On a recent visit to the U.K., Bishop Athanasius Schneider gave a remarkable interview to The Catholic Herald. This link will take you to the entire text of the interview. Many of his observations stood out, but the following in particular struck a chord, precisely because you so rarely hear this kind of passion and strong language on the topic.
To my knowledge and experience, the deepest wound in the actual crisis of the Church is the Eucharistic wound; the abuses of the Blessed Sacrament.
Many people are receiving Holy Communion in an objective state of mortal sin…This is spreading in the Church, especially in the western world. There people very rarely go to Holy Communion with a sufficient preparation.
Some people who go to Holy Communion live in irregular moral situations, which do not correspond to the Gospel. Without being married, they go to Holy Communion. They might be divorced and living in a new marriage, a civil marriage, and they go nevertheless to Holy Communion. I think this is a very, very grievous situation.
There is also the question of the objectively irreverent reception of Holy Communion.
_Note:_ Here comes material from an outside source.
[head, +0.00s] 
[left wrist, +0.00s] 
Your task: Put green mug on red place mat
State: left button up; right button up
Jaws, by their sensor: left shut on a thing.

The so-called new, modern manner of receiving Holy Communion directly into the hand is very serious because it exposes Christ to an enormous banality.
There is the grievous fact of the loss of the Eucharistic fragments. No one can deny this. And the fragments of the consecrated host are crushed by feet. This is horrible! Our God, in our churches, is trampled by feet! No one can deny it.
And this is happening on a large scale. This has to be, for a person with faith and love for God, a very serious phenomenon.
We cannot continue as if Jesus as God does not exist, as though only the bread exists. This modern practice of Communion in the hand has nothing to do with the practice in the ancient Church. The modern practice of receiving Communion in hand contributes gradually to the loss of the Catholic faith in the real presence and in the transubstantiation. …
We are living in an un-Christian society, in a new paganism. The temptation today for the clergy is to adapt to the new world to the new paganism, to be collaborationists. We are in a similar situation to the first centuries, when the majority of the society was pagan, and Christianity was discriminated against.